■ Objective: In the listing that follows, locate the line containing "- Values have" and the line containing "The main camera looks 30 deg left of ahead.". Retype exactly those two lines and every line between them, and nothing more.

### Provided material ###

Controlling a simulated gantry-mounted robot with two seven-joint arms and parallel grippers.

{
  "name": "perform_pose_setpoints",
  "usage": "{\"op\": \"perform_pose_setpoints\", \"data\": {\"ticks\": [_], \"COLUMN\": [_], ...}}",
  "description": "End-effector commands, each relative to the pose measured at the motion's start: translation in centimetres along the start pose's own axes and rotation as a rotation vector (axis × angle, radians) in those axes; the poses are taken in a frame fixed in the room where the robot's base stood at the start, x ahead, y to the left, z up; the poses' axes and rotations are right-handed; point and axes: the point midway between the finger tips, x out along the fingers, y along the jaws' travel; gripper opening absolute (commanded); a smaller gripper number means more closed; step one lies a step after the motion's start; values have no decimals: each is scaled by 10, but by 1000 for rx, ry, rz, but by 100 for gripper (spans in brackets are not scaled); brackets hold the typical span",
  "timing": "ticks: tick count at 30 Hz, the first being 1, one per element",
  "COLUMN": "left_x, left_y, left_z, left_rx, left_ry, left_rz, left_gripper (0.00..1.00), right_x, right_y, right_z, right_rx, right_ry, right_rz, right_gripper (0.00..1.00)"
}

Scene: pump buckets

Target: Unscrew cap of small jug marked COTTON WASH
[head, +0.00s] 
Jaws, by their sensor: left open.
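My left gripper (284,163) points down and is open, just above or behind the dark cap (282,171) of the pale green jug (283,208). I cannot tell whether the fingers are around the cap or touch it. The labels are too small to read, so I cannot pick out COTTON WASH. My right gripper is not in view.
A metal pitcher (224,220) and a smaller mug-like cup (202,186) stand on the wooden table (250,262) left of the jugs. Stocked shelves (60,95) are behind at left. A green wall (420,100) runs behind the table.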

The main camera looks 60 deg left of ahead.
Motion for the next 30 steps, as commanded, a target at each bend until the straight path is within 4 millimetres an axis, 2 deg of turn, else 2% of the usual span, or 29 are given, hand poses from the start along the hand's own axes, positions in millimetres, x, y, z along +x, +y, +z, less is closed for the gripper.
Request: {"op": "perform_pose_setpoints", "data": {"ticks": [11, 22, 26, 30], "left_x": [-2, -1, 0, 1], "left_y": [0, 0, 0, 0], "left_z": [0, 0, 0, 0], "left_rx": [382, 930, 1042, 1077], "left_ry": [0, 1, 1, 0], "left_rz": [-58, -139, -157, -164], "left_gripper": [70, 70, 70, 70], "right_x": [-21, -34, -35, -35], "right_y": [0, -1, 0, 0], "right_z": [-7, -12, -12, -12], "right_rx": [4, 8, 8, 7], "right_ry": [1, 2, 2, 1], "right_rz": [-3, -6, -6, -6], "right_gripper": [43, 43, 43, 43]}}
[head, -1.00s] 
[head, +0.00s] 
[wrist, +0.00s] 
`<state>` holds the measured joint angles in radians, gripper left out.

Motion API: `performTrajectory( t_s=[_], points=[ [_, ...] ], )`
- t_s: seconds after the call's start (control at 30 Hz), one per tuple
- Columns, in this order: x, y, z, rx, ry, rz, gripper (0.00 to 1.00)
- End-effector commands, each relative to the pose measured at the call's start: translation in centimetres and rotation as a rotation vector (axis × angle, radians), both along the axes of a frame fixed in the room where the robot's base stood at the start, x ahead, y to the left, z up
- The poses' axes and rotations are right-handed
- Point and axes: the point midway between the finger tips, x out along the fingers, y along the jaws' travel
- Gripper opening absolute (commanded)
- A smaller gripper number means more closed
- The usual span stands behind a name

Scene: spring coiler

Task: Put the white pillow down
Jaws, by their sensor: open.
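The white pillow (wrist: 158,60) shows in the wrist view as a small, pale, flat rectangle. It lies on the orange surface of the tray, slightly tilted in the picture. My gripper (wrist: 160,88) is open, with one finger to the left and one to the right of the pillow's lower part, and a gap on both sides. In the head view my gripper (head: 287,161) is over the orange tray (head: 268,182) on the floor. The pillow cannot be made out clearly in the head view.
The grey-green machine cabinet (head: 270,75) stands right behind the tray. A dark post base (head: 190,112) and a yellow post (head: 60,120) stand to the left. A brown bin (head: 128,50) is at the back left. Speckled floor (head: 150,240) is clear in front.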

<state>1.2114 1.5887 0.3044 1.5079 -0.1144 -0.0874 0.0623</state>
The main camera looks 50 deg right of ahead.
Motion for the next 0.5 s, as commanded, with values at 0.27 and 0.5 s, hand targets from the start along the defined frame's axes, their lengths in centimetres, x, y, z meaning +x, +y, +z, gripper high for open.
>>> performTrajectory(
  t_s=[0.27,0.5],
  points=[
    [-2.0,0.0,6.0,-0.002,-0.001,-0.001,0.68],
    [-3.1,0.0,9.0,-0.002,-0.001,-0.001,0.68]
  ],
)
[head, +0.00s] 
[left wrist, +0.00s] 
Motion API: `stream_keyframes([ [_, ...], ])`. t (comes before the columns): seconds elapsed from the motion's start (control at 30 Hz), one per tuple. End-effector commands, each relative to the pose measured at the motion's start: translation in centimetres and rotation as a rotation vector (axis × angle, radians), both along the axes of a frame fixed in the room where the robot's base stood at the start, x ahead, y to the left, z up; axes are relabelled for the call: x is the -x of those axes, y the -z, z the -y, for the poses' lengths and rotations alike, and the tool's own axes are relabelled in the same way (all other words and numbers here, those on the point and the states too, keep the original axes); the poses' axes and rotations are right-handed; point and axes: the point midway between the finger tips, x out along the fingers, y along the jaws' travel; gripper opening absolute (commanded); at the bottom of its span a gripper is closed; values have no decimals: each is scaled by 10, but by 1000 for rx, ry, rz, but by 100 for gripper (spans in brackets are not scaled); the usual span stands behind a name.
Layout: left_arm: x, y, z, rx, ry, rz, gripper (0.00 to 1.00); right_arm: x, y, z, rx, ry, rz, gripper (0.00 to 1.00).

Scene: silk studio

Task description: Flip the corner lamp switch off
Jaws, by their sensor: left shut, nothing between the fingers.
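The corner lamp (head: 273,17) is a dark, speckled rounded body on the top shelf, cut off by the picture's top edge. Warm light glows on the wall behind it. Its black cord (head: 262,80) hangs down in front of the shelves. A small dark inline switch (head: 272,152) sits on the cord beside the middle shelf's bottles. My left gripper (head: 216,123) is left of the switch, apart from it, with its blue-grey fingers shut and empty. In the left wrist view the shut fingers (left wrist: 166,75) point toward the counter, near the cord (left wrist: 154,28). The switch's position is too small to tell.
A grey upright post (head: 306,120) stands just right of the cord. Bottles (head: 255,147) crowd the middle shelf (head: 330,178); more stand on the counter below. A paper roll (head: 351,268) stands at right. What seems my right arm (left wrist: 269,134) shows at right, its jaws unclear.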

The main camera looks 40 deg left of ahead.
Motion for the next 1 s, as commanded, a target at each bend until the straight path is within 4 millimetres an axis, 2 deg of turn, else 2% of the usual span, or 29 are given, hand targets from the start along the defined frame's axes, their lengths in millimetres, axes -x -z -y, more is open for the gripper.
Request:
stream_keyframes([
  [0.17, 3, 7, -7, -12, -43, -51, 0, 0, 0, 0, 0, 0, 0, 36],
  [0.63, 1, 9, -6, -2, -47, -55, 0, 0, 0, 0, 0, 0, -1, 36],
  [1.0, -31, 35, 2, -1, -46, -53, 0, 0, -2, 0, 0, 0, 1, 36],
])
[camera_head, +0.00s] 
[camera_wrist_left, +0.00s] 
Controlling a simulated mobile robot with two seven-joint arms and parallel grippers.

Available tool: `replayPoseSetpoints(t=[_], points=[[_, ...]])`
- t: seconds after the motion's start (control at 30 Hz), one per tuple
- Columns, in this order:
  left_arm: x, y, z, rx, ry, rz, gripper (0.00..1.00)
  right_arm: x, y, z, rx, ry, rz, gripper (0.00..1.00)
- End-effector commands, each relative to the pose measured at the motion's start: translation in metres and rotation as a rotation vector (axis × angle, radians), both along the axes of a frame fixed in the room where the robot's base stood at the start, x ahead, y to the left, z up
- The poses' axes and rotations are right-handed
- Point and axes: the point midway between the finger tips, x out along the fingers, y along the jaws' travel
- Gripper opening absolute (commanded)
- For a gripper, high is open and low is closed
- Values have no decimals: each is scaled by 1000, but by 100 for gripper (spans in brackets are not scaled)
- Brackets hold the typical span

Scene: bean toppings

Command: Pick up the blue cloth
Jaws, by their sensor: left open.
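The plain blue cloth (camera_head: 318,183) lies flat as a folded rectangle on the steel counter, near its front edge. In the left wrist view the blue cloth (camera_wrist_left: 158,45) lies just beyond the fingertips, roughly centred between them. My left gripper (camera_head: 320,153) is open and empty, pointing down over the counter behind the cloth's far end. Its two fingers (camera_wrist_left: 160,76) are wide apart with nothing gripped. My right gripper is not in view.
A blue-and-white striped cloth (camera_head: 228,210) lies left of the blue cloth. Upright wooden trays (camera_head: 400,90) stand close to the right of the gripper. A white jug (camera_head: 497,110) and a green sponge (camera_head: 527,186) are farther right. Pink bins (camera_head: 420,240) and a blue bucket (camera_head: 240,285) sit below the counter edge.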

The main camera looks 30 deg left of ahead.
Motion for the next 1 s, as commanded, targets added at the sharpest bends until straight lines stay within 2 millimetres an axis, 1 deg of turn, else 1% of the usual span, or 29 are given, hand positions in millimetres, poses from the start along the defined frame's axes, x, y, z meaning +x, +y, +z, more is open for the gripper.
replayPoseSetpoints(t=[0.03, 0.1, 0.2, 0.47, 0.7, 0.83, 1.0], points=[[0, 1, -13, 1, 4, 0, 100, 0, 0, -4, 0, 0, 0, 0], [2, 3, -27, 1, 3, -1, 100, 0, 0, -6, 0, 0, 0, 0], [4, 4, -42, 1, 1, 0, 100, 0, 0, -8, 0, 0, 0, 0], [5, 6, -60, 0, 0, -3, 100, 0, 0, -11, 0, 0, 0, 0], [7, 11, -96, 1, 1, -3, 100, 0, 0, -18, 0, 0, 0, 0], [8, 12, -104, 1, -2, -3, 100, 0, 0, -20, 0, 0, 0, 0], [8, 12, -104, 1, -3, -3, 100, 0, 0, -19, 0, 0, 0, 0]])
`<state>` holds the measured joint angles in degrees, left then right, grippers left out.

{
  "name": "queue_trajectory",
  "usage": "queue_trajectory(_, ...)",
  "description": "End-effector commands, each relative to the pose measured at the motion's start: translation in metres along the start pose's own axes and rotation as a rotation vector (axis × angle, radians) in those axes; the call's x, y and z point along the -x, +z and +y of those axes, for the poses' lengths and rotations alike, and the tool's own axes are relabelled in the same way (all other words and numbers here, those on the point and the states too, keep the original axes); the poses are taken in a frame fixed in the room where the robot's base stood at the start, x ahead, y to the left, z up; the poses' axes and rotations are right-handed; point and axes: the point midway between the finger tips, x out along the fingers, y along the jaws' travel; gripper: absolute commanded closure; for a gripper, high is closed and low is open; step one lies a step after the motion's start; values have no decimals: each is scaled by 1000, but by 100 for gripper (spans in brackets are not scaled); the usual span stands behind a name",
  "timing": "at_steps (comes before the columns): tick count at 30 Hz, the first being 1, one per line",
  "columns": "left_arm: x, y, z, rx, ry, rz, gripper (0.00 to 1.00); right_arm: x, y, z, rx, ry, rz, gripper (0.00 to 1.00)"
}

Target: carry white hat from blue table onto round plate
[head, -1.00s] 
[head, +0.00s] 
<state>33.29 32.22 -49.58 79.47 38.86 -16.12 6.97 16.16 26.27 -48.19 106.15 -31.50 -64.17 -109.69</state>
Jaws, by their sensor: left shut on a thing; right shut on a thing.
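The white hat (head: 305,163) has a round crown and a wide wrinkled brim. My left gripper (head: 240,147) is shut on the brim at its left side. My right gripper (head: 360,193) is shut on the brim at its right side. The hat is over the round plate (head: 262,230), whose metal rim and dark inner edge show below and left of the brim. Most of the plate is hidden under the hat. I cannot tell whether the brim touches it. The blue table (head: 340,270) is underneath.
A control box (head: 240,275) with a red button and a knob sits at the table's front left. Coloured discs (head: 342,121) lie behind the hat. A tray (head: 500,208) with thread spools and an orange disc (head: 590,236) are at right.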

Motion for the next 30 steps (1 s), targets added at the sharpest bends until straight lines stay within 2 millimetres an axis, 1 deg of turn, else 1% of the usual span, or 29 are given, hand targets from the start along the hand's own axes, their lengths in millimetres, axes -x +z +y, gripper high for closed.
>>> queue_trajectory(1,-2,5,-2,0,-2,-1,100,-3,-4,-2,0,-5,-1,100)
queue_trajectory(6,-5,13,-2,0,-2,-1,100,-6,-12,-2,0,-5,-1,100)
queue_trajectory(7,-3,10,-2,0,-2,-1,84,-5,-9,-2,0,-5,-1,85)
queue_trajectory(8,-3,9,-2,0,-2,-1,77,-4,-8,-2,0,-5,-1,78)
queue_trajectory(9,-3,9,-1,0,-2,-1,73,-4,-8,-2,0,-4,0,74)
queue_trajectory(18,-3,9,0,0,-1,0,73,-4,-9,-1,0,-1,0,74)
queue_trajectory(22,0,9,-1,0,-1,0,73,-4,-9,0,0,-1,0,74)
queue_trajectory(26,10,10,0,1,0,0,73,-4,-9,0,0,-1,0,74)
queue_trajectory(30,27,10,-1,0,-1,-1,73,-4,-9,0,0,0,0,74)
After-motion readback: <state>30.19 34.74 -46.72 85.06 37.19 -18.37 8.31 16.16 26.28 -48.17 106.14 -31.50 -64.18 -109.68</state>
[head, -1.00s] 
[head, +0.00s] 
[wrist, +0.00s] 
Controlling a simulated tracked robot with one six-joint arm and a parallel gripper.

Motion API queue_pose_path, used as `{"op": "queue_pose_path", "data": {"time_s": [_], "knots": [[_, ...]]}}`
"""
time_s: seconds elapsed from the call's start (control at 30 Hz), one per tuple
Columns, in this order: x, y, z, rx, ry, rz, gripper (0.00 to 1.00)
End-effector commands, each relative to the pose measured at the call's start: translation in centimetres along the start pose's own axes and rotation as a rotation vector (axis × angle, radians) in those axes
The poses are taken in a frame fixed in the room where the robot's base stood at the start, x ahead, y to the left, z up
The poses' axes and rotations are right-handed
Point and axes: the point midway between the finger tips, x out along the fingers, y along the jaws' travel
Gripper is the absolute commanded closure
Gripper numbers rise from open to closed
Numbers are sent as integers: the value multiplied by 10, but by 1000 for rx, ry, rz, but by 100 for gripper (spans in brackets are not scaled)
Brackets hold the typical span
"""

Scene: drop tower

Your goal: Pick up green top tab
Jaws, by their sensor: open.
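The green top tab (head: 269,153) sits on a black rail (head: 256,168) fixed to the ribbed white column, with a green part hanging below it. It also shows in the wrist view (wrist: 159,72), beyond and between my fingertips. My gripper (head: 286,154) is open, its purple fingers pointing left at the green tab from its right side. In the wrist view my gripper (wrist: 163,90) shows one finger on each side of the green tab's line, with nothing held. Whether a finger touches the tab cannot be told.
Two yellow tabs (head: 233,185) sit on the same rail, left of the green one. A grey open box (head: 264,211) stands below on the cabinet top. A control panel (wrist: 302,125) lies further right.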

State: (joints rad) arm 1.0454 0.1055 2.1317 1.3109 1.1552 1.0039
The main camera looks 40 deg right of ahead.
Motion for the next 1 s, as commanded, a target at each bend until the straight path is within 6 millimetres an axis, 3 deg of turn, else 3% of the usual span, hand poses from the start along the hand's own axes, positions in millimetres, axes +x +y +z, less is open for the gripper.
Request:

###

■ Solution to the problem:
- Values have no decimals: each is scaled by 1000, but by 100 for gripper (spans in brackets are not scaled)
- Brackets hold the typical span

Scene: bean toppings

Command: Pick up the blue cloth
Jaws, by their sensor: left open.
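The plain blue cloth (camera_head: 318,183) lies flat as a folded rectangle on the steel counter, near its front edge. In the left wrist view the blue cloth (camera_wrist_left: 158,45) lies just beyond the fingertips, roughly centred between them. My left gripper (camera_head: 320,153) is open and empty, pointing down over the counter behind the cloth's far end. Its two fingers (camera_wrist_left: 160,76) are wide apart with nothing gripped. My right gripper is not in view.
A blue-and-white striped cloth (camera_head: 228,210) lies left of the blue cloth. Upright wooden trays (camera_head: 400,90) stand close to the right of the gripper. A white jug (camera_head: 497,110) and a green sponge (camera_head: 527,186) are farther right. Pink bins (camera_head: 420,240) and a blue bucket (camera_head: 240,285) sit below the counter edge.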

The main camera looks 30 deg left of ahead.

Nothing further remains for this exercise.